**INFORMATION SUPPLIED**
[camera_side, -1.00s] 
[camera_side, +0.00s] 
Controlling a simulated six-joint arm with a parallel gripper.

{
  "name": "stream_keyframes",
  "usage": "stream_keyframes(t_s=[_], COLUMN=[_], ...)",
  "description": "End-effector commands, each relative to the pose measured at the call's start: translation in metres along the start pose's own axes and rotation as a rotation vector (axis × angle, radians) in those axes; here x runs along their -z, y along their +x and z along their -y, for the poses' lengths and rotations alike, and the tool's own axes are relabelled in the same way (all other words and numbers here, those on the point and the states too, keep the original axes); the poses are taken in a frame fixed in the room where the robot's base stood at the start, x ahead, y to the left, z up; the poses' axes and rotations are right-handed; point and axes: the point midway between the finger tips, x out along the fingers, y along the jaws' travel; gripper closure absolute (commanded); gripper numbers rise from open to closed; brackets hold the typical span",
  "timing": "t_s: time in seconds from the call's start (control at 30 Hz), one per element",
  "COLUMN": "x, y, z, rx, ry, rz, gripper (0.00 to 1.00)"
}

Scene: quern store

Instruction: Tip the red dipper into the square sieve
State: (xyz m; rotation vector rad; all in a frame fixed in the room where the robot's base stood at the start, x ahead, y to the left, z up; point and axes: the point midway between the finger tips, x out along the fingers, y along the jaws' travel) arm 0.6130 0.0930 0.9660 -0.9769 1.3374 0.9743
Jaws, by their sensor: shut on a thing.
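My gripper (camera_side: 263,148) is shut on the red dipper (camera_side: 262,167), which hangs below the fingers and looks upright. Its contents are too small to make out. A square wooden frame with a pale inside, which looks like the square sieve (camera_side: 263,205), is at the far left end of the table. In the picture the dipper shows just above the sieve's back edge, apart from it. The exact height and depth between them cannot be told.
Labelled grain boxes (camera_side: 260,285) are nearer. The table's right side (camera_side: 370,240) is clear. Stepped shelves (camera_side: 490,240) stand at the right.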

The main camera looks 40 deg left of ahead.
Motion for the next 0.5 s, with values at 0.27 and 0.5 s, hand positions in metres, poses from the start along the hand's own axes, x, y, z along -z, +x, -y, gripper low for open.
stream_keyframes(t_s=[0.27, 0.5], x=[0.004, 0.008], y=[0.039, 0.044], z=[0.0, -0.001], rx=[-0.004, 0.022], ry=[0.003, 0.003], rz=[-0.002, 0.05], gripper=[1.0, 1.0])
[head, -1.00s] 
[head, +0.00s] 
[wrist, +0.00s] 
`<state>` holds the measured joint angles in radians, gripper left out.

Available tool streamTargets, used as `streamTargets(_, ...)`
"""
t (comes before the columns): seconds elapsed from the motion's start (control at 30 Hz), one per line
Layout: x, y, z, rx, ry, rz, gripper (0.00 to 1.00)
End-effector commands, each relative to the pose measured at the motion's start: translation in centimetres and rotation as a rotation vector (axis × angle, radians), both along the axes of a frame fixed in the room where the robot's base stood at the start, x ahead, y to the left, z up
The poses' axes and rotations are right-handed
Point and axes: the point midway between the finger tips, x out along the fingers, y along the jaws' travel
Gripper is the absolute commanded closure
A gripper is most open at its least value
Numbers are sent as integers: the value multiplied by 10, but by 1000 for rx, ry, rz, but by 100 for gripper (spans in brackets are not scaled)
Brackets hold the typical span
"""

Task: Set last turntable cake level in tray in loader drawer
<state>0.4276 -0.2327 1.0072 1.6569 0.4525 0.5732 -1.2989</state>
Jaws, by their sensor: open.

**EXERCISE DIRECTIONS**
Using the data above, repeat every line exactly.

**RESULT FOR THIS EXERCISE**
[camera_side, -1.00s] 
[camera_side, +0.00s] 
Controlling a simulated six-joint arm with a parallel gripper.

{
  "name": "stream_keyframes",
  "usage": "stream_keyframes(t_s=[_], COLUMN=[_], ...)",
  "description": "End-effector commands, each relative to the pose measured at the call's start: translation in metres along the start pose's own axes and rotation as a rotation vector (axis × angle, radians) in those axes; here x runs along their -z, y along their +x and z along their -y, for the poses' lengths and rotations alike, and the tool's own axes are relabelled in the same way (all other words and numbers here, those on the point and the states too, keep the original axes); the poses are taken in a frame fixed in the room where the robot's base stood at the start, x ahead, y to the left, z up; the poses' axes and rotations are right-handed; point and axes: the point midway between the finger tips, x out along the fingers, y along the jaws' travel; gripper closure absolute (commanded); gripper numbers rise from open to closed; brackets hold the typical span",
  "timing": "t_s: time in seconds from the call's start (control at 30 Hz), one per element",
  "COLUMN": "x, y, z, rx, ry, rz, gripper (0.00 to 1.00)"
}

Scene: quern store

Instruction: Tip the red dipper into the square sieve
State: (xyz m; rotation vector rad; all in a frame fixed in the room where the robot's base stood at the start, x ahead, y to the left, z up; point and axes: the point midway between the finger tips, x out along the fingers, y along the jaws' travel) arm 0.6130 0.0930 0.9660 -0.9769 1.3374 0.9743
Jaws, by their sensor: shut on a thing.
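My gripper (camera_side: 263,148) is shut on the red dipper (camera_side: 262,167), which hangs below the fingers and looks upright. Its contents are too small to make out. A square wooden frame with a pale inside, which looks like the square sieve (camera_side: 263,205), is at the far left end of the table. In the picture the dipper shows just above the sieve's back edge, apart from it. The exact height and depth between them cannot be told.
Labelled grain boxes (camera_side: 260,285) are nearer. The table's right side (camera_side: 370,240) is clear. Stepped shelves (camera_side: 490,240) stand at the right.

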The main camera looks 40 deg left of ahead.
Motion for the next 0.5 s, with values at 0.27 and 0.5 s, hand positions in metres, poses from the start along the hand's own axes, x, y, z along -z, +x, -y, gripper low for open.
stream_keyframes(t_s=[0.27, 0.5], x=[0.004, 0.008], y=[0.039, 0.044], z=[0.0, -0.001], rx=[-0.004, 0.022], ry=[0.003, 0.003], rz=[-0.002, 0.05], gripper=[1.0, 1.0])
[head, -1.00s] 
[head, +0.00s] 
[wrist, +0.00s] 
`<state>` holds the measured joint angles in radians, gripper left out.

Available tool streamTargets, used as `streamTargets(_, ...)`
"""
t (comes before the columns): seconds elapsed from the motion's start (control at 30 Hz), one per line
Layout: x, y, z, rx, ry, rz, gripper (0.00 to 1.00)
End-effector commands, each relative to the pose measured at the motion's start: translation in centimetres and rotation as a rotation vector (axis × angle, radians), both along the axes of a frame fixed in the room where the robot's base stood at the start, x ahead, y to the left, z up
The poses' axes and rotations are right-handed
Point and axes: the point midway between the finger tips, x out along the fingers, y along the jaws' travel
Gripper is the absolute commanded closure
A gripper is most open at its least value
Numbers are sent as integers: the value multiplied by 10, but by 1000 for rx, ry, rz, but by 100 for gripper (spans in brackets are not scaled)
Brackets hold the typical span
"""

Task: Set last turntable cake level in tray in loader drawer
<state>0.4276 -0.2327 1.0072 1.6569 0.4525 0.5732 -1.2989</state>
Jaws, by their sensor: open.

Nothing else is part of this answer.